Today is Thanksgiving, so as I sit here watching football and enjoying the aroma of turkey, stuffing, and pie, I feel a little obligated to write a little something about the day. I really do love Thanksgiving. When I was a kid, we would always go to my grandparents' in Ohio for it, and I remember getting up each time to watch the Macy's Thanksgiving Day Parade, and then all these people would come over for the meal, and there were mashed potatoes abounding and Coke overflowing, and it was generally just a baller time. Now we just have Thanksgiving here in Kansas, which is still good. I still like the parade, though today I missed it because I slept till noon. Whoops.

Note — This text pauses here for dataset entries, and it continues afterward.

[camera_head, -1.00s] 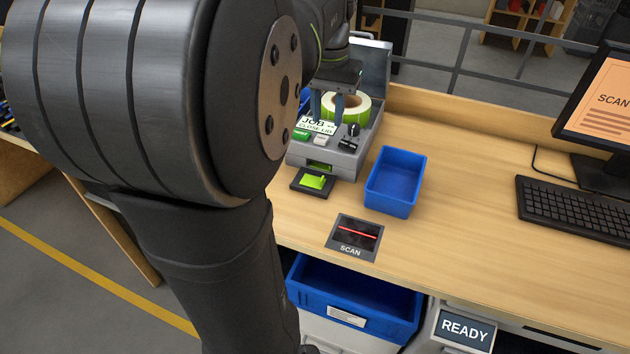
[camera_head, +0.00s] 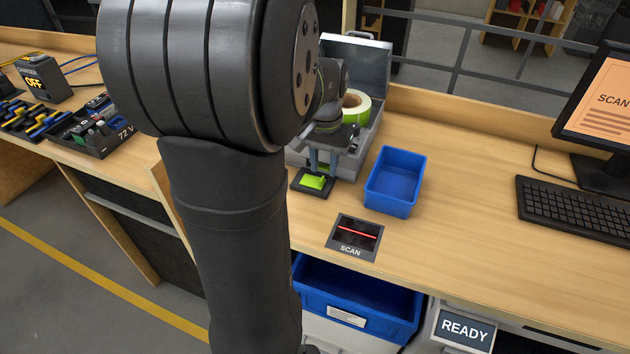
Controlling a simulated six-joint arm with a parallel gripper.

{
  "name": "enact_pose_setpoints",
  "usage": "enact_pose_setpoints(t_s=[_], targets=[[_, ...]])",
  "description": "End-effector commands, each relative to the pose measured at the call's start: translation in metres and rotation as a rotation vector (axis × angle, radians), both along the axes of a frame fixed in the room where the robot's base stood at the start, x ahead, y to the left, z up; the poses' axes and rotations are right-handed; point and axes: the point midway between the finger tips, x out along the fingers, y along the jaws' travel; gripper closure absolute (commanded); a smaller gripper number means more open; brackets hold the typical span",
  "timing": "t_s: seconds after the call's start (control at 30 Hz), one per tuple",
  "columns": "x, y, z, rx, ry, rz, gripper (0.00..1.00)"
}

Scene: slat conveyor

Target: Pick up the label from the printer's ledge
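The label (camera_head: 313,182) is a small bright green piece lying on the dark ledge (camera_head: 302,189) at the front of the printer. The printer (camera_head: 352,165) is grey, with its lid raised and a roll of green-edged labels (camera_head: 356,105) inside. My gripper (camera_head: 322,171) points down just above the ledge, its two blue-grey fingers apart, with their tips close to the label's back edge. I cannot tell whether the tips touch the label. My wrist hides the printer's front panel.
A blue bin (camera_head: 394,182) stands on the table right of the printer. A scan plate (camera_head: 354,237) with a red line lies in front. A keyboard (camera_head: 575,210) and monitor (camera_head: 600,105) are at right. An open blue drawer (camera_head: 355,300) is below the table edge.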

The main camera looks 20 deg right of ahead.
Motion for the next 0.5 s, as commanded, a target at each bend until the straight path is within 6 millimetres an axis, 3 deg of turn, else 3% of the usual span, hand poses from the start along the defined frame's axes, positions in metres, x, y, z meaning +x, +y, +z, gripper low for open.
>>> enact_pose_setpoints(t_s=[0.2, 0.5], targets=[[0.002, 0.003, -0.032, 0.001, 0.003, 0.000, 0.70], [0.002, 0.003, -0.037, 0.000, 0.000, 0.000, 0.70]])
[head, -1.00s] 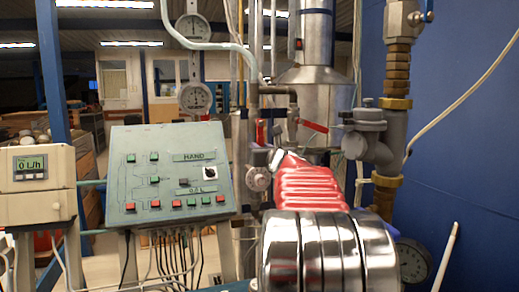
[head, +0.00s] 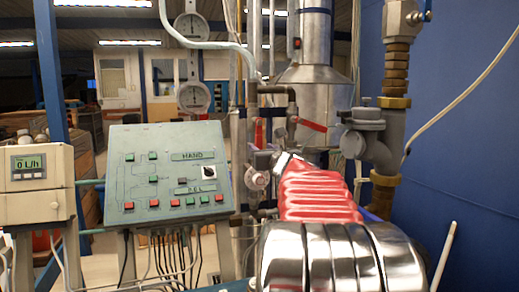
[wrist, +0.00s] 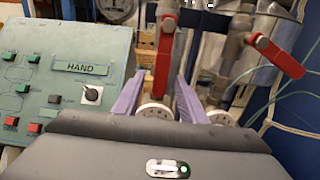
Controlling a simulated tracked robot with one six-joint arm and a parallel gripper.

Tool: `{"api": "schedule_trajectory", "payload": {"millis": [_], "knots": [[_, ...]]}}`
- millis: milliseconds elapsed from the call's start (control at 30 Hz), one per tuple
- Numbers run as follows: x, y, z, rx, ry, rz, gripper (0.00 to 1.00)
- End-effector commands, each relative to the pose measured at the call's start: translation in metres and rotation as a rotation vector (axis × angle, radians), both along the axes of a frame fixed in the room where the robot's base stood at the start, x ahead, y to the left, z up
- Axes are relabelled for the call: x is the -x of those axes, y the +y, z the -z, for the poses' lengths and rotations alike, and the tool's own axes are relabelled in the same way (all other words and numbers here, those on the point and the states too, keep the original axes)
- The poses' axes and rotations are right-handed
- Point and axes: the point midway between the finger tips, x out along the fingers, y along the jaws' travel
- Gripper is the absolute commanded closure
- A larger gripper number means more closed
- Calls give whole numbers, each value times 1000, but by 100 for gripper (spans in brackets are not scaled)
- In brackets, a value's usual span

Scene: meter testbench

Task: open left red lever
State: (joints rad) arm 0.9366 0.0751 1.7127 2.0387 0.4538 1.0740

Of course, the focal point of Thanksgiving is the feast. In a country where food is often treated like a god, Thanksgiving is like the chief Holy Day. In a few hours I'm going to pile my plate with all sorts of viddles, and then I'll top it off with some pie and spend the rest of my evening watching basketball.
Along these same lines, something that Thanksgiving does make me think about is the special place that meals possess in our lives. There's just something especially significant about sharing a meal with people. It's kind of an odd thing, maybe, or at least a little mystical. But think about it. Often, when people go on a date, they go to dinner. When there's a wedding, there's a meal. When families gather, there's a meal. Meals are where things happen. That's where people connect. It's where important things get said. The table is maybe the most important piece of furniture because that's where people get together to talk and relate and laugh and fellowship.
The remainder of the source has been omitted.